### Exercise aim
State the number of lines that include the string "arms", and write nothing else.

### Material provided
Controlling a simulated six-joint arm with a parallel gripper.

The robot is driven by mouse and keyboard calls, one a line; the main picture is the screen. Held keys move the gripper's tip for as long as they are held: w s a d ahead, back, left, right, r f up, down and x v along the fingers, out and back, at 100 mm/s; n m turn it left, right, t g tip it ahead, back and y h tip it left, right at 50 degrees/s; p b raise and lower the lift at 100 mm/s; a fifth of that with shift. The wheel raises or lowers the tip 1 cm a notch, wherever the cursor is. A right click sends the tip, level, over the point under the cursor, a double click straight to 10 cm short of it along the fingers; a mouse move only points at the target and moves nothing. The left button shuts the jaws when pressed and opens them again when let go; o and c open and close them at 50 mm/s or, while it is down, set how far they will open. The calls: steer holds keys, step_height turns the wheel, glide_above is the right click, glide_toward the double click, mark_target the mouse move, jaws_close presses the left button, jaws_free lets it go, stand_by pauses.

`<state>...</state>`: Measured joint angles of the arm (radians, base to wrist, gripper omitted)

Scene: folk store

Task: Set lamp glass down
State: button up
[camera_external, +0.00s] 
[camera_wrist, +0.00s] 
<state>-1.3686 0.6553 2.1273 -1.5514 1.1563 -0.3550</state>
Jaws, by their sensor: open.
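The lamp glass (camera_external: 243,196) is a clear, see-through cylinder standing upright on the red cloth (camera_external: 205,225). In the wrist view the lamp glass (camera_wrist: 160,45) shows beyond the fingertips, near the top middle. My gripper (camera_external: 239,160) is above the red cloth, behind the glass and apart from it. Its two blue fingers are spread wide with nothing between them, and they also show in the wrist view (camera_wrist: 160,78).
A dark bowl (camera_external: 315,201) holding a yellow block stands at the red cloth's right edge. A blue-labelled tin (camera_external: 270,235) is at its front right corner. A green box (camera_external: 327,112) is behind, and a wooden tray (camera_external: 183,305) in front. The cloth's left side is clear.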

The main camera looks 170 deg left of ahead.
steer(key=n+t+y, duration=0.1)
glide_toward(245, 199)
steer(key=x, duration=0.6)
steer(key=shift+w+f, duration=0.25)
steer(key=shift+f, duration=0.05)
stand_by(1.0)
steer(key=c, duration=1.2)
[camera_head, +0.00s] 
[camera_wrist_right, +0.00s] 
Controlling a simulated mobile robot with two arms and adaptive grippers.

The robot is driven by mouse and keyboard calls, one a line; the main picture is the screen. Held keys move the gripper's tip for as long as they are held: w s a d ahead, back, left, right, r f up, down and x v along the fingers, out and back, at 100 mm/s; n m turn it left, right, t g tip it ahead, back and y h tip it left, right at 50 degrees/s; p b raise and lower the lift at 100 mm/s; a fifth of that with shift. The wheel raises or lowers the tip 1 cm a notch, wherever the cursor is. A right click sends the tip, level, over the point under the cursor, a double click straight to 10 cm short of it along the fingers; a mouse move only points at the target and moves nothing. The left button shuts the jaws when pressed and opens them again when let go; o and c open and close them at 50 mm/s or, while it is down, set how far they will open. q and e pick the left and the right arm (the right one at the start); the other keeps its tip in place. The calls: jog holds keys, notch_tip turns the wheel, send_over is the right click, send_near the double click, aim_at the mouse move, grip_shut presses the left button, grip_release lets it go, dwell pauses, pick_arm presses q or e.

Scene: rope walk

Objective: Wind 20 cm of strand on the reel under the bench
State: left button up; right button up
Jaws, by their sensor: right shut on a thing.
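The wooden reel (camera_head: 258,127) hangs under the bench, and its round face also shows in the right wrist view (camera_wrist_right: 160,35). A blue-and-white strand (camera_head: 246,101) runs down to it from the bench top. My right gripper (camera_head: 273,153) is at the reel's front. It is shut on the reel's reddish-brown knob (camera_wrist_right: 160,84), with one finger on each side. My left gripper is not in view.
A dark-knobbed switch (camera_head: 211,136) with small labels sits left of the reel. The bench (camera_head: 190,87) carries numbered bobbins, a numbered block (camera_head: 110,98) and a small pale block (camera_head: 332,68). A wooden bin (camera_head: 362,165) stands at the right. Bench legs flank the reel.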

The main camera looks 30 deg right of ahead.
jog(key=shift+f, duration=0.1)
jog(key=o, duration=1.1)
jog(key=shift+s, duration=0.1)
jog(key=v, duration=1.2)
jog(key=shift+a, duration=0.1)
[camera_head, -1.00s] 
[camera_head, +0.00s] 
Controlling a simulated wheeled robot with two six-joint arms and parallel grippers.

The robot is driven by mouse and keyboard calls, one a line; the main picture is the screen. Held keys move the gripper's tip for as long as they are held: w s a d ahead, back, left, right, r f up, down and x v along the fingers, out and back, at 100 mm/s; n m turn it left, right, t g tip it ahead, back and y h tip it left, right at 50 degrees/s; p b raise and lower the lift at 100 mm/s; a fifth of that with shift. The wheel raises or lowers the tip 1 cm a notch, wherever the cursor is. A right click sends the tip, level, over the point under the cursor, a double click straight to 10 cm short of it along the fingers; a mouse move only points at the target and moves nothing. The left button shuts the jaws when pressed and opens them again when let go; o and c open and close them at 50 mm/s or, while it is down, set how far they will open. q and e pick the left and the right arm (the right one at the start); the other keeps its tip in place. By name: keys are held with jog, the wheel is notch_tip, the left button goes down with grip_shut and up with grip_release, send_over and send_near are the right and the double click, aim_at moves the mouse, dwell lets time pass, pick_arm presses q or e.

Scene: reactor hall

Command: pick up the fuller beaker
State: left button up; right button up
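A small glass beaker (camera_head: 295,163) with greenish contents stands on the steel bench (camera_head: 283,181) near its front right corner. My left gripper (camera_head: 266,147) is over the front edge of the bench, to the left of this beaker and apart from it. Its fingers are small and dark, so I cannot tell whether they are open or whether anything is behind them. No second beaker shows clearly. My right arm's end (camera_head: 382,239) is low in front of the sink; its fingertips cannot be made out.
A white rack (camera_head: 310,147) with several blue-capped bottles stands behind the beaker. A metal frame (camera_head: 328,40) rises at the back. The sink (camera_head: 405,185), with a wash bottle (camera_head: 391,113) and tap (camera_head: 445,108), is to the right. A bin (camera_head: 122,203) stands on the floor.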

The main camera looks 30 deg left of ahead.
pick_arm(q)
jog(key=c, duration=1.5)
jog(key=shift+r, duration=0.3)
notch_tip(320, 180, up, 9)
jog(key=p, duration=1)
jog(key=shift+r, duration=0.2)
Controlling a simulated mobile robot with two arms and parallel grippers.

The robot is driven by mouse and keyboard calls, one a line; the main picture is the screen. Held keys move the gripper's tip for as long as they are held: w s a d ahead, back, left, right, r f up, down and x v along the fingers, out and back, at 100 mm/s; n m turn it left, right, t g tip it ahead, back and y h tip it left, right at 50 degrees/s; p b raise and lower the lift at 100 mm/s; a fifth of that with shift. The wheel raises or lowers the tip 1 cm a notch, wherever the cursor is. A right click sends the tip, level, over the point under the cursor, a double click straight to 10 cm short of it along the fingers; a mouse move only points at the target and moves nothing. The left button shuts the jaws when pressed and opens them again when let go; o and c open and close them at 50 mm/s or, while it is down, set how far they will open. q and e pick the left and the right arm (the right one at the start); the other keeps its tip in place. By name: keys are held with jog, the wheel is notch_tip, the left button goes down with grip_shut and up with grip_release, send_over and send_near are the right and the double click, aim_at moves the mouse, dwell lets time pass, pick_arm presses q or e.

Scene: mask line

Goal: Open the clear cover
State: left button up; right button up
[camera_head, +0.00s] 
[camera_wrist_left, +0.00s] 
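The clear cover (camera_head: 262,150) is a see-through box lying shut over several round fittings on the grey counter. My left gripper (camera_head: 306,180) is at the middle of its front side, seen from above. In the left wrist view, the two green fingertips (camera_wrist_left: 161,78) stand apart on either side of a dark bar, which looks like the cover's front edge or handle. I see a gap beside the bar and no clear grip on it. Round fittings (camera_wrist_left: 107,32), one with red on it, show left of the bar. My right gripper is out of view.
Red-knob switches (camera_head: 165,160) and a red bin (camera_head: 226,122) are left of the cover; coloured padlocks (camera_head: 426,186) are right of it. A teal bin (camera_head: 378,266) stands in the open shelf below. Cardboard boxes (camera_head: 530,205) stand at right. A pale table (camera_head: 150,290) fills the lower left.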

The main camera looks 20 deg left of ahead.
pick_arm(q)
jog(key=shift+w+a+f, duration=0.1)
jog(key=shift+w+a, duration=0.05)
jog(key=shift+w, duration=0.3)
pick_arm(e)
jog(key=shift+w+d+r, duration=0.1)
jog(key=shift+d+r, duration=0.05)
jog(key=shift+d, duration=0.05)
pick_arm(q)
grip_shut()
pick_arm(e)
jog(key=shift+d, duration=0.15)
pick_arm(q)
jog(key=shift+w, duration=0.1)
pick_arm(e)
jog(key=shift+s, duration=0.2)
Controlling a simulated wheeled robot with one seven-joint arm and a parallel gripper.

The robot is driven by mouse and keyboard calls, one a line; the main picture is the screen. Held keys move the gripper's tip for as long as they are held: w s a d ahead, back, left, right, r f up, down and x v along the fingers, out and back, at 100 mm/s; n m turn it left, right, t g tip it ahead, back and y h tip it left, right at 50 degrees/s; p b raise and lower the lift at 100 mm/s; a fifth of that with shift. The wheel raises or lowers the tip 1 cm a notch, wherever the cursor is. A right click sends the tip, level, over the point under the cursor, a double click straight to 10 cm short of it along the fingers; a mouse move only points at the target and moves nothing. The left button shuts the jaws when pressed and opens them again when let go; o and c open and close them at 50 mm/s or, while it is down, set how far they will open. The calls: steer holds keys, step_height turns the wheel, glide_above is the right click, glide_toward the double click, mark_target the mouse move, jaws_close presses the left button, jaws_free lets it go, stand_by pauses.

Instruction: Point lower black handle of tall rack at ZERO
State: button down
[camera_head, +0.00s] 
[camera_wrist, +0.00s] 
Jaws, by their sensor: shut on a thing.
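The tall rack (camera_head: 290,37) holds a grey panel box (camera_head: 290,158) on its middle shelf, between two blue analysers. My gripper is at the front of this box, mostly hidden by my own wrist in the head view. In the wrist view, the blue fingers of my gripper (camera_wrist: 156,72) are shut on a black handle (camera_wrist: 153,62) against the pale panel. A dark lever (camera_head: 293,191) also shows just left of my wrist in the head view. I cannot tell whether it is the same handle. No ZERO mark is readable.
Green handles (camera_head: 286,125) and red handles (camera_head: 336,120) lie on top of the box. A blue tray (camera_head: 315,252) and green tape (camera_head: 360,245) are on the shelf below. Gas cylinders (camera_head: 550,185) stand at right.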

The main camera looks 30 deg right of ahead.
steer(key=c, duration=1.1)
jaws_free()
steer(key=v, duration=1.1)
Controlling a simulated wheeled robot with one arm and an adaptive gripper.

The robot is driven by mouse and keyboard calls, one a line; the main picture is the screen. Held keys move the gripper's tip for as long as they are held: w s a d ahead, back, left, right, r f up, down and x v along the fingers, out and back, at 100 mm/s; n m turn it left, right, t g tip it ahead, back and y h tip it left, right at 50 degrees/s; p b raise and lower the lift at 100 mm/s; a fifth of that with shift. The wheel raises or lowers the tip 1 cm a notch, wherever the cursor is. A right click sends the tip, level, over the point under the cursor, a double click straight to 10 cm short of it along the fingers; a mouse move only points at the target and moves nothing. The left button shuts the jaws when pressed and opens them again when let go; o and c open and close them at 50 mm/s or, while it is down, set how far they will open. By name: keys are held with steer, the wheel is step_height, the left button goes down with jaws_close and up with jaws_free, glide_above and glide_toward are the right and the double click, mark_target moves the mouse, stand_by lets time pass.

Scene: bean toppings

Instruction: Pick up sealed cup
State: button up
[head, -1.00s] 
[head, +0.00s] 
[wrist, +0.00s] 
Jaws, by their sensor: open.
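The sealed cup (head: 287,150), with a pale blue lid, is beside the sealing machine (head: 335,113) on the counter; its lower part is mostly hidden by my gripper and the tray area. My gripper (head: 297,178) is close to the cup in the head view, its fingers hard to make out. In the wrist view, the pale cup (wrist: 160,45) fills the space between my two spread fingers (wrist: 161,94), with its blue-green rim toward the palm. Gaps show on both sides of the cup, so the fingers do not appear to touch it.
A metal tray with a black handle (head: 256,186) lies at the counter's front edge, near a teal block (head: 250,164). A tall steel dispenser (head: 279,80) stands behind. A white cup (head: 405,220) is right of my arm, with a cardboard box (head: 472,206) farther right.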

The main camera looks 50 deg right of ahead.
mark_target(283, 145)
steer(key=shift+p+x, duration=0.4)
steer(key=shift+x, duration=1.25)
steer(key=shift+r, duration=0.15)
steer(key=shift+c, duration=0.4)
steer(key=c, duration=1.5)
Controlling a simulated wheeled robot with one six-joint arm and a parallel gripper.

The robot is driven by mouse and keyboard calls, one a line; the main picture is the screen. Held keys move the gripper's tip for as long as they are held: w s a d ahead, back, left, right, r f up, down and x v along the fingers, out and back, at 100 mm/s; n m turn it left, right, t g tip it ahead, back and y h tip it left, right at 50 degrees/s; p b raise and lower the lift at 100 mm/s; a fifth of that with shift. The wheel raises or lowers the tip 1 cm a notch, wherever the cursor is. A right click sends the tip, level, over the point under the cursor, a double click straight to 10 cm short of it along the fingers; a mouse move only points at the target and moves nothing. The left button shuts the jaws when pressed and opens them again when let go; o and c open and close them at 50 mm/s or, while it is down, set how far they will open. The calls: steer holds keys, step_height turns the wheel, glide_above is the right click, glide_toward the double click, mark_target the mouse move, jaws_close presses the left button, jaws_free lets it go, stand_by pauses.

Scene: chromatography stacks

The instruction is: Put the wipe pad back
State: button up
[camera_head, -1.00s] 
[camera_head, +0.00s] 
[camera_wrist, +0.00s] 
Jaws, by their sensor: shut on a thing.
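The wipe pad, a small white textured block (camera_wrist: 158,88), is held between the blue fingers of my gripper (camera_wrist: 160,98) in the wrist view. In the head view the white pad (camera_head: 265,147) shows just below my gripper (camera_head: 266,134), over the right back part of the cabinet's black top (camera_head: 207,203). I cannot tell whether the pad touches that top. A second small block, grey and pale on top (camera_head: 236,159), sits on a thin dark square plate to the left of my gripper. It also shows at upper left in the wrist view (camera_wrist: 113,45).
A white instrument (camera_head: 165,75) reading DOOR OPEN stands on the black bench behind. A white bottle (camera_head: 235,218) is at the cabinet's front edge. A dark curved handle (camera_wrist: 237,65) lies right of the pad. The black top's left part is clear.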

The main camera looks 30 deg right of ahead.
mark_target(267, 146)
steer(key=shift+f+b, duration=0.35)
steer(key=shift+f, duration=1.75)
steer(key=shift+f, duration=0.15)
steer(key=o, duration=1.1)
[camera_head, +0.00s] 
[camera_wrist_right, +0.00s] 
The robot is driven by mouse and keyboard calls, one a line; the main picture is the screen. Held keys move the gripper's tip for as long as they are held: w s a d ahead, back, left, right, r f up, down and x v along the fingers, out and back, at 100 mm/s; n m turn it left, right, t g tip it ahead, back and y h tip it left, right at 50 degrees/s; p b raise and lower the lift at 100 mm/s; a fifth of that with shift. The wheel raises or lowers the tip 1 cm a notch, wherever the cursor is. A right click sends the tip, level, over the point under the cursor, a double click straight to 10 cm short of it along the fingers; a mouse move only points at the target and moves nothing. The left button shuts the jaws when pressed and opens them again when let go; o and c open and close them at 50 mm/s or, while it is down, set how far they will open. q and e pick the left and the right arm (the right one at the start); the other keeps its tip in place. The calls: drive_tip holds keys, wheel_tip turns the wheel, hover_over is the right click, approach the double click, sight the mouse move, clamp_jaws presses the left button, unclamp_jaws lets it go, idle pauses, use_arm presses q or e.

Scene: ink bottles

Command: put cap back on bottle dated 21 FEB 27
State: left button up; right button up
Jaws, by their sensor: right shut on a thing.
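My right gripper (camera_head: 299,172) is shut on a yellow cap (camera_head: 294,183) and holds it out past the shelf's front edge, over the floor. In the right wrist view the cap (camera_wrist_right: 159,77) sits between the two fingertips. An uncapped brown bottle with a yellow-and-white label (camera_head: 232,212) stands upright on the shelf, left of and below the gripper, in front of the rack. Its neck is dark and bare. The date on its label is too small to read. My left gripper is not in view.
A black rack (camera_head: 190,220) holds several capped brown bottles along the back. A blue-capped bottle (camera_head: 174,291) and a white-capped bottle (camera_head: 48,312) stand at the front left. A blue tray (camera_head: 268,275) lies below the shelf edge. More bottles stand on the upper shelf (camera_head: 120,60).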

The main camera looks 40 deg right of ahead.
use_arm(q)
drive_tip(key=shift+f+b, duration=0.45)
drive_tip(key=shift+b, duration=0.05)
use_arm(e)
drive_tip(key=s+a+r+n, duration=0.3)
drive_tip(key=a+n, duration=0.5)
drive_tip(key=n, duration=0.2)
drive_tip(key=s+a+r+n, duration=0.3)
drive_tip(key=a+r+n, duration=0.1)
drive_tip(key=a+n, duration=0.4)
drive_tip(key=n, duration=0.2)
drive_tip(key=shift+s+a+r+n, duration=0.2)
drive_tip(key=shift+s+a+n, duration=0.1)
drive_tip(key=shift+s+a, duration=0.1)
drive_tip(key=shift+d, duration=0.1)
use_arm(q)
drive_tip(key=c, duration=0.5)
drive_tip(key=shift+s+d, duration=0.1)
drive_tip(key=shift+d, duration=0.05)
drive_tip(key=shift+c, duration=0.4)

### Worked solution
3